The prophet Daniel, Scripture tells us, prayed in the upstairs room of his home. Why upstairs?  Because that’s where the windows were, showing him the world outside, facing Jerusalem. For Daniel, real prayer calls attention to the real world, the happenings outside the sanctuary of one’s comfort zone: in the sobering suffering of the public square.    

The diversity of the Jewish community is a wondrous feature of our people; it’s amazing that we can be so different yet cling to the same Torah. No two synagogues are alike, just as each community sings with its own voice and animates our age-old duty to pursue justice in its own way.
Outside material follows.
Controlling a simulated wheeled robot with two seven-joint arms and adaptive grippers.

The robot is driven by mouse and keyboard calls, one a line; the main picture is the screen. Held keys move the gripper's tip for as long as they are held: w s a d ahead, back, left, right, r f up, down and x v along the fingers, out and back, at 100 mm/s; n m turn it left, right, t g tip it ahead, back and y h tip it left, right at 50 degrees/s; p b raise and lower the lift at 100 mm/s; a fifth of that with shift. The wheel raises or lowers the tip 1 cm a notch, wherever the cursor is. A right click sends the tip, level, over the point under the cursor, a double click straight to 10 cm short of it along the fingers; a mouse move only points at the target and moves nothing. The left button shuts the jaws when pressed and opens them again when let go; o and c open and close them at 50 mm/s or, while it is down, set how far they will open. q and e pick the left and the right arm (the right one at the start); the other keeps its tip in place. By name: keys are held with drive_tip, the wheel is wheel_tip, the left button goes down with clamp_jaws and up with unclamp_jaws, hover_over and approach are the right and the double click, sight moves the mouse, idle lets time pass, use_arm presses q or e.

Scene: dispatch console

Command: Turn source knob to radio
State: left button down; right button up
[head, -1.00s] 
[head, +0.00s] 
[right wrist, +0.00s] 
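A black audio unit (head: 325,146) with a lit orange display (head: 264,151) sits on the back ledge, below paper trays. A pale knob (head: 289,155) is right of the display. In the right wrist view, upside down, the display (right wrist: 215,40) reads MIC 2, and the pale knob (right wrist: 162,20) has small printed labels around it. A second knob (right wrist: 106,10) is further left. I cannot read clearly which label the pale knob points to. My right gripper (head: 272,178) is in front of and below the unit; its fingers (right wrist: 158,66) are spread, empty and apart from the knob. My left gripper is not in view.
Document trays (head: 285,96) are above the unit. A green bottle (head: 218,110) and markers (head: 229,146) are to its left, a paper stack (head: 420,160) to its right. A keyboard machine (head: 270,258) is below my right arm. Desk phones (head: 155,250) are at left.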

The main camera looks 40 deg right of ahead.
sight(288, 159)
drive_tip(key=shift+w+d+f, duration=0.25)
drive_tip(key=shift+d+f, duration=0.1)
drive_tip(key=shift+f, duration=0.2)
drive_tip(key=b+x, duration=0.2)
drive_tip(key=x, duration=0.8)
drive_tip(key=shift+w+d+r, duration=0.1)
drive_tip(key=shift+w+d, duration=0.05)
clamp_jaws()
However, despite this astonishingly variegated nature of communities, every single sanctuary in our tradition has at least one commonality: They all, thanks to Daniel, have windows. They all, by Jewish law, forbid a prayer setup that is, in essence, “soundproof” from the noise outside of the thick walls of our buildings.  

The realities of our world today demand Daniel’s prayer posture, gazing out the window, as our liturgy urges us to make teshuvah, to “turn” to our core obligations, as a people in Covenant with God.  
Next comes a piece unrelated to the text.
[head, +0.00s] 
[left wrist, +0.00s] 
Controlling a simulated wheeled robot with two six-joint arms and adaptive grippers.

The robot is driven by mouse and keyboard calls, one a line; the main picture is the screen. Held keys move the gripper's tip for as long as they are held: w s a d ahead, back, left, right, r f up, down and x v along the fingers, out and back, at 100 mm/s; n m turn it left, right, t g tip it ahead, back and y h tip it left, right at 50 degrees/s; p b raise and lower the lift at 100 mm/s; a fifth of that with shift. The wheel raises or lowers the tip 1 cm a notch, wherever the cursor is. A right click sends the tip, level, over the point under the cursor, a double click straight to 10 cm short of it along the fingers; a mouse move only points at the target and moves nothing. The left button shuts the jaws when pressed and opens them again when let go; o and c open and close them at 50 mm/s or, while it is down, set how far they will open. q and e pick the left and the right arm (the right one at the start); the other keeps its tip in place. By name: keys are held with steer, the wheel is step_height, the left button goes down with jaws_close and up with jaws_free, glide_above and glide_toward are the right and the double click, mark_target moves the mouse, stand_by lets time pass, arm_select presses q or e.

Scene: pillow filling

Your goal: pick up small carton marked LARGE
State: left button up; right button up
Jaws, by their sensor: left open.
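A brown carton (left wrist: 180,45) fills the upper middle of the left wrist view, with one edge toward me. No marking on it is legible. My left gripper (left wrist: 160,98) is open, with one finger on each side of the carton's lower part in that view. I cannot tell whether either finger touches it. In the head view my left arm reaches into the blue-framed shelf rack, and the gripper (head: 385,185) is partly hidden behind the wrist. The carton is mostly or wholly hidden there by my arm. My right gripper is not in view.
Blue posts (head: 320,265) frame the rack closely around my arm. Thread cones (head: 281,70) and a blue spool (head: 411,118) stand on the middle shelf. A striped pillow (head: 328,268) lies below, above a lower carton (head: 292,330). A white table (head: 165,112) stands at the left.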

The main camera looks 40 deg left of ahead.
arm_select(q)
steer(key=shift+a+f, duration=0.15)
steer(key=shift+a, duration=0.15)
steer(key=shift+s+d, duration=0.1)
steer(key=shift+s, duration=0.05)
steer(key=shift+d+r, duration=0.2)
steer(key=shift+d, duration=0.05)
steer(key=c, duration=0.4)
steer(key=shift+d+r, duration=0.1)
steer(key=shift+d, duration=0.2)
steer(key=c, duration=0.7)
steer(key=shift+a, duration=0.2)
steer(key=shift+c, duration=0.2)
This year, we look out the windows of our sanctuaries and confront our world. We look out the windows to see a world torn by suffering and hatred. We look out the windows to acknowledge pernicious public policies that propagate bigotry, oppression and racial and ethnic supremacy upon the most vulnerable among us —­ the proverbial “ foreigner, widow and orphan.” This year, we look out the windows to see the world as it really is, rather than the alternate realities prevaricated by corrupt leaders who, we pray, may yet find their pathways to moral rehabilitation.

This year, recognizing that, in the words of the late Abraham Joshua Heschel, “the hour calls for moral grandeur and spiritual audacity,” we look out the window, with our eyes open, our ears attuned and our hearts willing to be broken. And with our hearts broken, may we allow the letters of Torah to enter through the cracks and provide meaning and strength for what in the year 5778 surely will be a fierce, urgent and critical fight for the values of truth, justice and peace.

As we approach this High Holy Days season, while we practice the inherently introspective tradition of cheshbon ha-nefesh, “taking account of our souls,” be prepared to look out the windows.


Rabbi Matthew Soffer is the senior associate rabbi at Temple Israel of Boston, is on the board of the Jewish Alliance for Law and Social Action and is a member of the advisory council of the Pluralism Project at Harvard University. Rabbi Joel Thal Simonds is the founding executive director of the Jewish Center for Justice and is the rabbi of the synagogue for the Hebrew Union College-Jewish Institute of Religion in Los Angeles.